GOAL: Restate, word for word, all of the material shown below.
========
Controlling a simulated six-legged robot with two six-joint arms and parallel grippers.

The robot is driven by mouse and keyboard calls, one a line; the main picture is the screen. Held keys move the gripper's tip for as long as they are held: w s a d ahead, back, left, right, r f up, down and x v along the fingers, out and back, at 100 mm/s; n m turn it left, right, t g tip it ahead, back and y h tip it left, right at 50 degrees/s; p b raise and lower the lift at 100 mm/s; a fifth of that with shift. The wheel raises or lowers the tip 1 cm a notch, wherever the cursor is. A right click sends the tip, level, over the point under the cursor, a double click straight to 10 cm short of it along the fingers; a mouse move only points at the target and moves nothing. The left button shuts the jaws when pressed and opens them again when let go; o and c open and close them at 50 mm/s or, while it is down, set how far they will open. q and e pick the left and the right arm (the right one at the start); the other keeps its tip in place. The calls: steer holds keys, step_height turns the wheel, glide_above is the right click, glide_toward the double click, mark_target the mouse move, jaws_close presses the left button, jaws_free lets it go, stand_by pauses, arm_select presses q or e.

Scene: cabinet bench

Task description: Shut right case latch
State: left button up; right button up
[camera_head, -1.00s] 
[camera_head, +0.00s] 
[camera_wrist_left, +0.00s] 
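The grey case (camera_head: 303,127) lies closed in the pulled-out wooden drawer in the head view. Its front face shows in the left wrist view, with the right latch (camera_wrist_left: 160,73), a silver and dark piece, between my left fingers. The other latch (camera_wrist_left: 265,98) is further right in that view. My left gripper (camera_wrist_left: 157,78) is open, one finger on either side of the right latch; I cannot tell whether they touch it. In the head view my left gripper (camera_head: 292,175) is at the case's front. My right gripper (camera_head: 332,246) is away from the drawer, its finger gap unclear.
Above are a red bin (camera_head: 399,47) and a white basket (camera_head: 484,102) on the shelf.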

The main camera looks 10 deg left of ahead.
========
RESPONSE:
Controlling a simulated six-legged robot with two six-joint arms and parallel grippers.

The robot is driven by mouse and keyboard calls, one a line; the main picture is the screen. Held keys move the gripper's tip for as long as they are held: w s a d ahead, back, left, right, r f up, down and x v along the fingers, out and back, at 100 mm/s; n m turn it left, right, t g tip it ahead, back and y h tip it left, right at 50 degrees/s; p b raise and lower the lift at 100 mm/s; a fifth of that with shift. The wheel raises or lowers the tip 1 cm a notch, wherever the cursor is. A right click sends the tip, level, over the point under the cursor, a double click straight to 10 cm short of it along the fingers; a mouse move only points at the target and moves nothing. The left button shuts the jaws when pressed and opens them again when let go; o and c open and close them at 50 mm/s or, while it is down, set how far they will open. q and e pick the left and the right arm (the right one at the start); the other keeps its tip in place. The calls: steer holds keys, step_height turns the wheel, glide_above is the right click, glide_toward the double click, mark_target the mouse move, jaws_close presses the left button, jaws_free lets it go, stand_by pauses, arm_select presses q or e.

Scene: cabinet bench

Task description: Shut right case latch
State: left button up; right button up
[camera_head, -1.00s] 
[camera_head, +0.00s] 
[camera_wrist_left, +0.00s] 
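The grey case (camera_head: 303,127) lies closed in the pulled-out wooden drawer in the head view. Its front face shows in the left wrist view, with the right latch (camera_wrist_left: 160,73), a silver and dark piece, between my left fingers. The other latch (camera_wrist_left: 265,98) is further right in that view. My left gripper (camera_wrist_left: 157,78) is open, one finger on either side of the right latch; I cannot tell whether they touch it. In the head view my left gripper (camera_head: 292,175) is at the case's front. My right gripper (camera_head: 332,246) is away from the drawer, its finger gap unclear.
Above are a red bin (camera_head: 399,47) and a white basket (camera_head: 484,102) on the shelf.

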The main camera looks 10 deg left of ahead.

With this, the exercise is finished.